Production soared because UMA assigned a large crew, “There were only four people assigned to the other walls on the project, says DeSpain. “We added more personnel on Wall 4 to not only deal with the size of this wall, but also to increase our productivity.”
Teams were dedicated to drilling, preparing the wall for shotcrete, grout mixing, and applying shotcrete. The chain of command included a superintendent with several foreman supported by a roster of seven field personnel. There was also a field engineer to ensure load testing was completed, and quality control was adhered to as well as assistant project manager for adequate material procurement. A project manager kept the work on schedule and maintained the expected budget.
UMA’s production approach was to create repetition and eliminate uncertainty to the greatest extent possible,” according to DeSpain. He says, “We asked, how can we design the wall to be built in a way that is a repetitive process and can be constructed faster? We wanted to keep the bar and hole sizes consistent to avoid having to cut anything on site.”
UMA’s focus was to make sure crews could seamlessly select the appropriate materials, set them in place, and move on as effortlessly as possible.

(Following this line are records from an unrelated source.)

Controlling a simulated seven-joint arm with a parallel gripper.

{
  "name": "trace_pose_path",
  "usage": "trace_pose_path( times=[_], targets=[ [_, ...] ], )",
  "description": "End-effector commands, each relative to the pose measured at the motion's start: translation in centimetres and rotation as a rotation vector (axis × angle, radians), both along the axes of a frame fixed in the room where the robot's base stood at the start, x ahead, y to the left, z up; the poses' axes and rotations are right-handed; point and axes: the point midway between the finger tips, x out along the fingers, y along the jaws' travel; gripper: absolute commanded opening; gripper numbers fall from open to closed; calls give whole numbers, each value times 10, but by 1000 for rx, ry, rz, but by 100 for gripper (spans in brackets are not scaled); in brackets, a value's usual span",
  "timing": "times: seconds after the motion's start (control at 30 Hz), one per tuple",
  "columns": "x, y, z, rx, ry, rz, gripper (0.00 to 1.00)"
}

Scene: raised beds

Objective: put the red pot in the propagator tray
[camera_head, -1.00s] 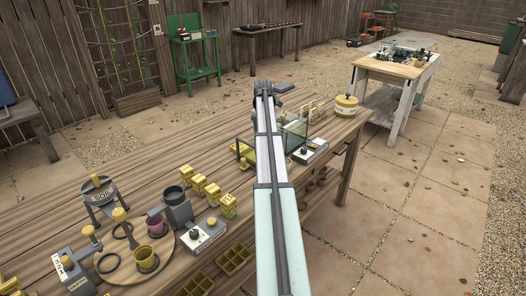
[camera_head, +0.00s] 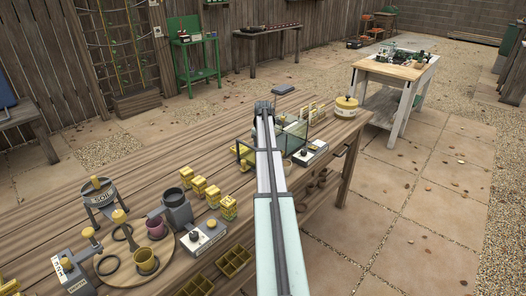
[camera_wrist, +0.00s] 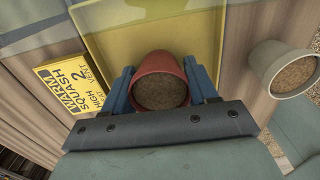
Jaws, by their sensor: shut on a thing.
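My gripper (camera_wrist: 163,82) is shut on the red pot (camera_wrist: 172,66), with one blue finger on each side of it. The pot is filled with brown soil. In the wrist view it shows in front of the yellow propagator tray (camera_wrist: 108,22); I cannot tell its height above the tray floor. In the head view my gripper (camera_head: 264,106) is at the far end of my arm, which hides the pot and much of the tray. Clear panels (camera_head: 294,133) stand at the tray's right.
A yellow card reading WARM SQUASH 2 (camera_wrist: 72,88) lies left of the tray. A beige pot with soil (camera_wrist: 282,70) stands to the right. A round yellow-lidded tin (camera_head: 346,106) and a grey control box (camera_head: 310,153) are close by. A dark flat object (camera_head: 283,89) lies beyond.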

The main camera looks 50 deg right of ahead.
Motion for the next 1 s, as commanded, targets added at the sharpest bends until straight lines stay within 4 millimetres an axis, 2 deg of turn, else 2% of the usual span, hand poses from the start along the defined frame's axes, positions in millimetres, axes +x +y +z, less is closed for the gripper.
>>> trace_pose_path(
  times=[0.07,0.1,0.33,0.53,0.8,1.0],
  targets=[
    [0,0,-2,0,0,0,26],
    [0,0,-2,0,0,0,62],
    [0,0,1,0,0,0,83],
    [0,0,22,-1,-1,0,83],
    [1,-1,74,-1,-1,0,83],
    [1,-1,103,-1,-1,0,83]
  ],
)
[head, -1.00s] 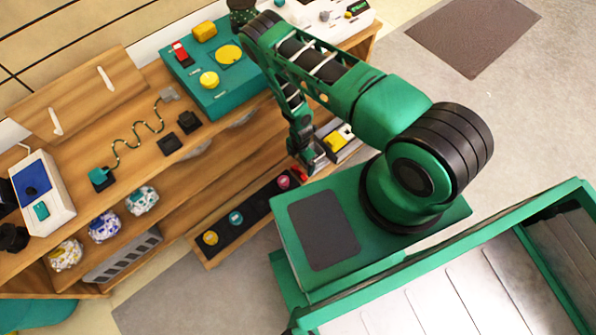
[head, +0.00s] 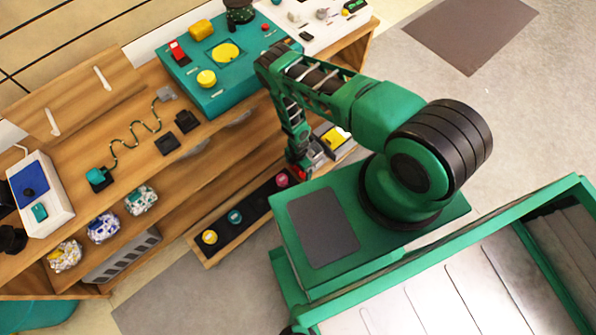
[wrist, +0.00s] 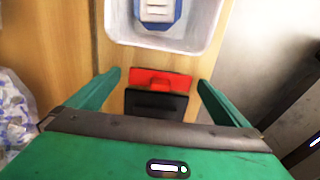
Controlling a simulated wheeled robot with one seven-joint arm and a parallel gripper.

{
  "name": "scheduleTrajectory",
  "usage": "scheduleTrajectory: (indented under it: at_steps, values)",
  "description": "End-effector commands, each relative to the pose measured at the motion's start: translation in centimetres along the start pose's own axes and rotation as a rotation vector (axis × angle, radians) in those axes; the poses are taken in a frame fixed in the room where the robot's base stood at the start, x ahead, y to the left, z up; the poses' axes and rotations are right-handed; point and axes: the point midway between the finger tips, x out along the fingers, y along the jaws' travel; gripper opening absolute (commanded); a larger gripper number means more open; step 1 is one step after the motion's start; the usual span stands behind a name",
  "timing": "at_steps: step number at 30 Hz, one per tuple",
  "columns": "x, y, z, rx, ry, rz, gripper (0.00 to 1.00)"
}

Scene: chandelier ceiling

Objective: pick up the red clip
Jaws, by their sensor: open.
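The red clip (wrist: 160,79) shows in the wrist view on a wooden surface, between the tips of my two green fingers. A dark block-like part (wrist: 155,104) lies directly below it in the picture; I cannot tell whether it belongs to the clip. My gripper (wrist: 160,85) is open, with one finger to each side of the clip and a visible gap on both sides. In the head view my gripper (head: 301,166) is low at the right end of the lower shelf, and I cannot clearly make out the clip there.
A white tray (wrist: 208,42) with a blue-and-white item lies just beyond the clip. A black strip (head: 258,208) with coloured round pieces lies left of my gripper in the head view. A teal board (head: 238,88) stands on the shelf above. Wrapped bundles (head: 104,227) lie farther left.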

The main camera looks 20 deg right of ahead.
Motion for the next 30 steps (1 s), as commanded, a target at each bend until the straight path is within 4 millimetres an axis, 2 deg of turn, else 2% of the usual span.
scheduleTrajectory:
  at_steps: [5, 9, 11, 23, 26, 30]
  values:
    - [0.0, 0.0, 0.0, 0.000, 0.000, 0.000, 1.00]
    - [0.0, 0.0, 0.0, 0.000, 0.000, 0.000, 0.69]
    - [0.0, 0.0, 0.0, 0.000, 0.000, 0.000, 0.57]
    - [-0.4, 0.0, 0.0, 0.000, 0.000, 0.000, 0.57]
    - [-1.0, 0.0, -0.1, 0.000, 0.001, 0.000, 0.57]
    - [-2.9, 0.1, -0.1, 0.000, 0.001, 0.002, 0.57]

Despite the magnitude of Wall 4, not to mention the other seven walls, UMA delivered the project ahead of schedule. One more future project will complete this beltway around Greensboro. Most drivers won’t notice the massive wall towering alongside the roadway as traffic flows along the new beltway, but UMA and Flatiron will remember the smooth partnership that turned a large hill into a new stretch of highway.